Archive: Install as Admin, Run as User


Install as Admin, Run as User
I have NSIS/Unicode script that installs my application.
The installation requires admin privileges, which I get by setting up the privilege level
At the end of the installation, I want to launch my application.

My problem is that the application launches in Admin mode.
I'd like to launch it in user mode, just as if a user double clicked its icon.

Nothing I tried worked. Even setting down the level before launching wouldn't help.

What can I do?


I'd love to hear what you did when you tried "setting down the level" since such a thing is not possible.

The easy solution: Disable the run checkbox on the finish page
The hard solution: Use the UAC plugin


Anders,

I'd love to hear what you did when you tried "setting down the level" since such a thing is not possible.
There must be some way to reduce a process' privileges. This page http://msdn.microsoft.com/en-us/libr...px#elevationgl says "Once a task that requires administrative privileges is complete, the program should revert to the least privilege state." That phrase is used several times on the page.

I have not yet found where they tell how to revert to lower privileges.

Don

Is the reverse even true? I.e. can a process elevate itself mid-run? I was under the impression that it can't; that, at best, you can start a new process with the appropriate privileges.

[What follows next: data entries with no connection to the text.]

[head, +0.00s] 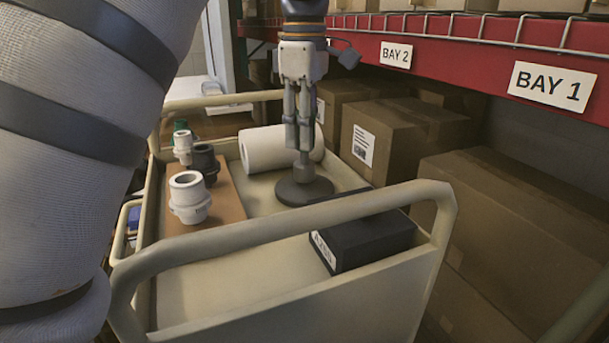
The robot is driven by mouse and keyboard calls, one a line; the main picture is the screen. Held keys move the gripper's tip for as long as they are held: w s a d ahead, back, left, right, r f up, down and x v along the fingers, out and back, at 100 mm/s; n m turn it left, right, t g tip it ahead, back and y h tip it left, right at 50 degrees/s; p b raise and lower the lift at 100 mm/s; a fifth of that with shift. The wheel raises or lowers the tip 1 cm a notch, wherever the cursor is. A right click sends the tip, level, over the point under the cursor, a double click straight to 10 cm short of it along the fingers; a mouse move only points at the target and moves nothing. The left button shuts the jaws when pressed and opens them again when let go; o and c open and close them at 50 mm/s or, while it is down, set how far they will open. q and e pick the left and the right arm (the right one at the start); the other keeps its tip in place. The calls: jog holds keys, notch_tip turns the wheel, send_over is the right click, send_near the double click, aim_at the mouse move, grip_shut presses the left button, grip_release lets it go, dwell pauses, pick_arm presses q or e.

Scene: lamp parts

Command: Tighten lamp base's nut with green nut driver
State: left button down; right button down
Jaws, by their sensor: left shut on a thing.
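The lamp base (318,193) is a dark grey round disc with a short upright neck, standing flat on the cart's top tray. My left gripper (304,147) points straight down above the disc. Its fingers are close together, shut on the upper part of the lamp base's neck. The nut cannot be made out; the fingers cover that spot. A small green thing (180,125) shows at the back left of the cart, mostly hidden behind a white fitting. I cannot tell if it is the green nut driver. My right gripper is not in view.
The cream cart (290,232) has raised handles. A brown board (222,228) carries white and dark ring-shaped fittings. A white roll (262,148) lies behind the lamp base, and a black box (365,240) is in front. Cardboard boxes (400,135) fill the right shelving.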

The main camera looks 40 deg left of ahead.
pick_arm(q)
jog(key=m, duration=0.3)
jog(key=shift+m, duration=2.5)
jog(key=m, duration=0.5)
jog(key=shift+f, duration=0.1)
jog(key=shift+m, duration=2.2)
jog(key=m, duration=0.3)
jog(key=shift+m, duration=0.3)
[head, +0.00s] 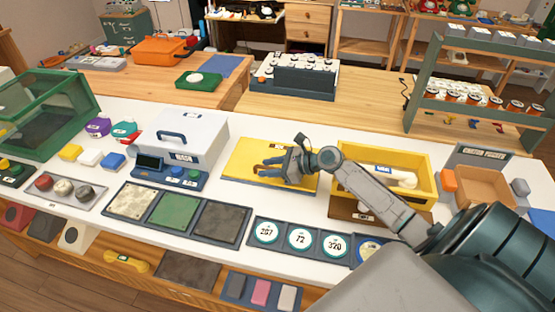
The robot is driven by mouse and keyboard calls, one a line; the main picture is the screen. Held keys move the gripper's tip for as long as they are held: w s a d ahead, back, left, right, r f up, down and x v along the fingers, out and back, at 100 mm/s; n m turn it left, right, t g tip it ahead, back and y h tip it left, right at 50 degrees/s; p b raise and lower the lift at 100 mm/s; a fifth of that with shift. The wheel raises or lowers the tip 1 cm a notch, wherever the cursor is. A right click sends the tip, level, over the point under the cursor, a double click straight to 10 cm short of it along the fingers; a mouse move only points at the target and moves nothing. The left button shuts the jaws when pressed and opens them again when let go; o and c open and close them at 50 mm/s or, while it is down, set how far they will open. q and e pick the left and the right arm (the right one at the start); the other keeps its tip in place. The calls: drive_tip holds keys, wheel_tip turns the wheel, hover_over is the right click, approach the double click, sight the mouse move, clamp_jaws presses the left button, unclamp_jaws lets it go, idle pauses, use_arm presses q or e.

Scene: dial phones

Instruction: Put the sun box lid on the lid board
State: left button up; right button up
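A flat yellow panel (243,160) lies on the white table, left of the open yellow box (427,187). The panel matches the box in colour and looks like the sun box lid. I cannot make out a separate lid board under it. The yellow box has no lid on it and holds a white, rounded thing (397,176). My right gripper (260,168) is over the middle of the yellow panel, fingers pointing left and hiding part of it. Whether the fingers hold anything is too small to tell. My left gripper is out of view.
A white box with a dark handle (205,135) stands left of the panel. Dark, green and pale tiles (175,213) and round number dials (300,239) line the front. A wooden tray (483,187) and a green shelf rack (470,82) stand right.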

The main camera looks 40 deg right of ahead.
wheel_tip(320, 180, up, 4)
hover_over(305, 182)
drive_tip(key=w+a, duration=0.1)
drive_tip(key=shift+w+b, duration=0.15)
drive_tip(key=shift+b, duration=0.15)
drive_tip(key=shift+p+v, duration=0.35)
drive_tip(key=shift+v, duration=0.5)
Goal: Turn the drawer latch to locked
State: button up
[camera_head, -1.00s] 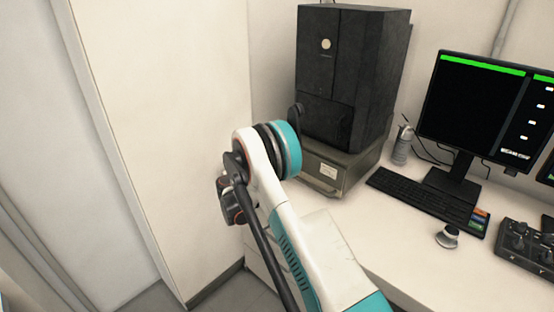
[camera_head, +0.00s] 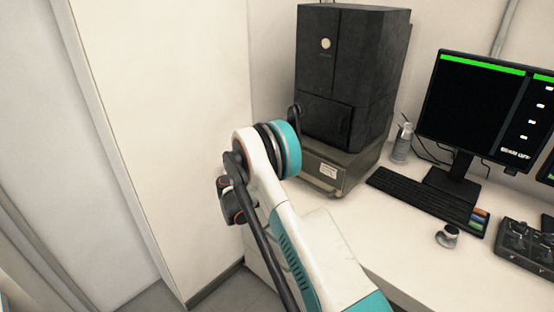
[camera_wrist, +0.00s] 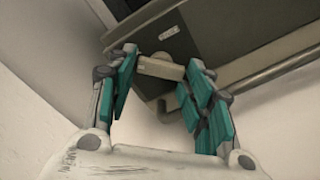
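In the wrist view, a beige, block-shaped piece (camera_wrist: 160,68), apparently the drawer latch, sits on the underside or front of a dark grey-green box front. My gripper (camera_wrist: 163,57) has its two teal-padded fingers spread wide, one at each end of this piece. I cannot tell whether the pads touch it. The latch's lock position cannot be read. In the head view, the drawer box (camera_head: 340,169) with a white label stands under the black instrument; my arm hides my gripper and the latch there.
A bar handle (camera_wrist: 275,72) runs along the box to the right of my gripper. A wall lies to the left.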

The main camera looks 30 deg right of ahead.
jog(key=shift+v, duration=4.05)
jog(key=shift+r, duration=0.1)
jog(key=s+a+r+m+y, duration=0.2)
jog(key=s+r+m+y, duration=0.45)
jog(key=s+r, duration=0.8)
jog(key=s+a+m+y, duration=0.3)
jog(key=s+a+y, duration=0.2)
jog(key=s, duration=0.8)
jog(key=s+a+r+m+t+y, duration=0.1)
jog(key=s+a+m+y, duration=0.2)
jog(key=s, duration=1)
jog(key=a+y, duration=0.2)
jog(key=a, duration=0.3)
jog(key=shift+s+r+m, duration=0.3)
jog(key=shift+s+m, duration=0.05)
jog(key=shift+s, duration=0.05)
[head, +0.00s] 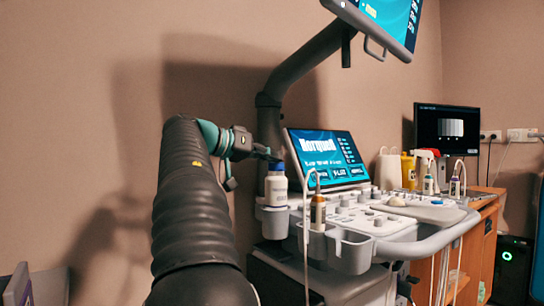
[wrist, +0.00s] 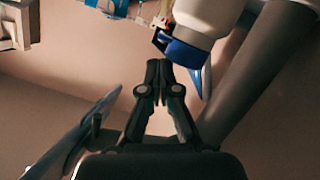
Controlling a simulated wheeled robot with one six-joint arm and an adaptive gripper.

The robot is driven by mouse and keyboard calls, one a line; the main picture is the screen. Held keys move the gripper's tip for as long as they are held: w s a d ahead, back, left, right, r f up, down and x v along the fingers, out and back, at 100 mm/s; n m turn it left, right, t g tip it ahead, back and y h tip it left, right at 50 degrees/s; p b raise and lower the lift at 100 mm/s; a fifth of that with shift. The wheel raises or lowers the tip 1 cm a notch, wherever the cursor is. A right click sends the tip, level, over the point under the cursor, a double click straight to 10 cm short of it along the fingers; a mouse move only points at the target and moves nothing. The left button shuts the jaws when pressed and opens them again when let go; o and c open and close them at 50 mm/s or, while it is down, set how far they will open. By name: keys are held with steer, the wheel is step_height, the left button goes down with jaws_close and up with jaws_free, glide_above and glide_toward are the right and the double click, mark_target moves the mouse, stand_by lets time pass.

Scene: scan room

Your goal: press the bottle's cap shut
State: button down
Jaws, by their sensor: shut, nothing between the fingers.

There's some discussions out there on how to run an app as user from a higher elevation... one using the Task Scheduler ( http://www.codeproject.com/KB/vista-...aElevator.aspx ), one doing crazy things by getting the desktop (which it presumes to be non-elevated) and spawning a new process using that desktop's security tokens ( http://blogs.msdn.com/b/aaron_margos...vated-app.aspx <- http://blogs.microsoft.co.il/blogs/s...d-process.aspx ) and another that looks entirely like hieroglyphics after gazing at it for 2 minutes ( http://brandonlive.com/2008/04/27/ge...ou-part-2-how/ ).

But they're all about starting new processes - in which case, the UAC plugin should work quite well within the NSIS context and would be more flexible.


That's right, there are several hacky code samples out there that claim to "ride the elevator back down" but they are all hacks and will fail in certain configurations.